Throughput for Reads
PCI Express uses a split transaction model for reads. The read transaction includes the following steps:
- The requester sends a Memory Read Request.
- The completer sends out the ACK DLLP to acknowledge the Memory Read Request.
- The completer returns a Completion with Data. The completer can split the Completion into multiple completion packets.
Read throughput is typically lower than write throughput because reads require two transactions instead of a single write for the same amount of data. The read throughput depends on the delay between the time when the Application Layer issues a Memory Read Request and the time the completer takes to return data. To maximize the throughput, the application must issue enough outstanding read requests to cover this delay.
The figures below show the timing for Memory Read Requests (MRd) and Completions with Data (CplD). The first figure shows the requester waiting for the completion before issuing the subsequent requests. It results in lower throughput. The second figure shows the requester making multiple outstanding read requests to eliminate the delay after the first data returns. It has higher throughput.
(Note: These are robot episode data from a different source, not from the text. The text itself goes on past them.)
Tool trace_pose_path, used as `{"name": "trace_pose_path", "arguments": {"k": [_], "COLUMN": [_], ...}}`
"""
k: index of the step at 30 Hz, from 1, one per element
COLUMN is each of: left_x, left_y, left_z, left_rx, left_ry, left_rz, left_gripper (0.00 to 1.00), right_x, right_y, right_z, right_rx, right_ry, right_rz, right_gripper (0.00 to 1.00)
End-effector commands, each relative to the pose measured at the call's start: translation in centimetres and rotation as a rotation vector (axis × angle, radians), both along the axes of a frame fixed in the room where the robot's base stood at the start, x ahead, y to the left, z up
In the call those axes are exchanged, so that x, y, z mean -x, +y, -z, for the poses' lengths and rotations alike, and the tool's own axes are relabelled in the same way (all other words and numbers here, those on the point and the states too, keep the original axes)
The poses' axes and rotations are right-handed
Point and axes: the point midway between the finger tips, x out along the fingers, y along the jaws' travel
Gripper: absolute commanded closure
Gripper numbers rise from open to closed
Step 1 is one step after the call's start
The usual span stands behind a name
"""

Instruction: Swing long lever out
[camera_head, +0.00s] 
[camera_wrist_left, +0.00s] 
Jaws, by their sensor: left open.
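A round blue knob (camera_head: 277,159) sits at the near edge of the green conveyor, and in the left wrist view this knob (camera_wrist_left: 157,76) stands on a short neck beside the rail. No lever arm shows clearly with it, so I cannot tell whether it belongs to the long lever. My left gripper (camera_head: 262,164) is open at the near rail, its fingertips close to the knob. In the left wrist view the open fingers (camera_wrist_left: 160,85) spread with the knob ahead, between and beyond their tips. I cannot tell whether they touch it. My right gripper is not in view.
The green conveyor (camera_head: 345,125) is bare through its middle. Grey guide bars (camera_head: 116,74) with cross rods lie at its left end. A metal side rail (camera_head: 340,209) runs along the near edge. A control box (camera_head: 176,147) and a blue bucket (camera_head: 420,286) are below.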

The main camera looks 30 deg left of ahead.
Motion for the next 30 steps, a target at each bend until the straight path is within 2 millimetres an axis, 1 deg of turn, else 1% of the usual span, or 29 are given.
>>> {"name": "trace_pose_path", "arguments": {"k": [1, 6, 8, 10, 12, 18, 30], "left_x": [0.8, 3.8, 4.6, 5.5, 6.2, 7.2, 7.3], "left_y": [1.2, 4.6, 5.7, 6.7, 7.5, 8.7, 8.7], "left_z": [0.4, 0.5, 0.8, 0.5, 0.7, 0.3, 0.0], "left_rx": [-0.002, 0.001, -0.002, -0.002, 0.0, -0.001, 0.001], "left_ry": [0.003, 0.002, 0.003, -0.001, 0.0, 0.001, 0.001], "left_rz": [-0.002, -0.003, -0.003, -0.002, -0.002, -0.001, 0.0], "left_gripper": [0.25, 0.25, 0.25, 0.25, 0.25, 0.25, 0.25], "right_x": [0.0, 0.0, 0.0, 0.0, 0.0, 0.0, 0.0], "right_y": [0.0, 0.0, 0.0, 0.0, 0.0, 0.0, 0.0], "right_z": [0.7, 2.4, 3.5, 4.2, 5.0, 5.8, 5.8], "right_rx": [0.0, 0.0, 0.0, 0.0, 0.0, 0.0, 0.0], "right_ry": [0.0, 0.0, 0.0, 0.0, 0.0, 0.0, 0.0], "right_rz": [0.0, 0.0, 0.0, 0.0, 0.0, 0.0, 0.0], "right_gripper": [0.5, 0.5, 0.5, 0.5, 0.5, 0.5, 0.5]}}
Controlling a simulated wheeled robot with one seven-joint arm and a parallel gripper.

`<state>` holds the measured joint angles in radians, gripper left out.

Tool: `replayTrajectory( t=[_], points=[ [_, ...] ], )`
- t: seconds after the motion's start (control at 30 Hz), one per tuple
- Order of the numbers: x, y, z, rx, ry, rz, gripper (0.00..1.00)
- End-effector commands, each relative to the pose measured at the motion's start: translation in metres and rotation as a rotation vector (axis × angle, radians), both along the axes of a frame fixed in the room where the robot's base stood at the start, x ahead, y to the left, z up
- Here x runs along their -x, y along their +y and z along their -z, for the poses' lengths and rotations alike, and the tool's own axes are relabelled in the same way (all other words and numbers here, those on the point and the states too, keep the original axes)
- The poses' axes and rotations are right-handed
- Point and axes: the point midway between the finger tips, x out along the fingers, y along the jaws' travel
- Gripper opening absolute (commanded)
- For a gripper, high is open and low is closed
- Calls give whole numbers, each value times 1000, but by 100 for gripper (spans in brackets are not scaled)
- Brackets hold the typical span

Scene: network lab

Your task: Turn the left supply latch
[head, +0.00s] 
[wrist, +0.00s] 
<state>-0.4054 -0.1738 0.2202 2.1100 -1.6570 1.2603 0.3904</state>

To maintain maximum throughput for the completion data packets, the requester must optimize the following settings:
- The number of completions in the RX buffer
- The rate at which the Application Layer issues read requests and processes the completion data
Read Request Size
Another factor that affects throughput is the read request size. If a requester requires 4 KB data, the requester can issue four, 1 KB read requests or a single 4 KB read request. The 4 KB request results in higher throughput than the four, 1 KB reads. The read request size is limited by the Maximum Read Request Size value in Device Control register, bits [14:12].
Outstanding Read Requests
A final factor that can affect the throughput is the number of outstanding read requests. If the requester sends multiple read requests, the number of outstanding read requests is limited by the number of header tags available. The maximum number of header tags is dependent on the RX Buffer credit allocation - performance for received requests parameter in the Hard IP for PCI Express IP core Parameter Editor.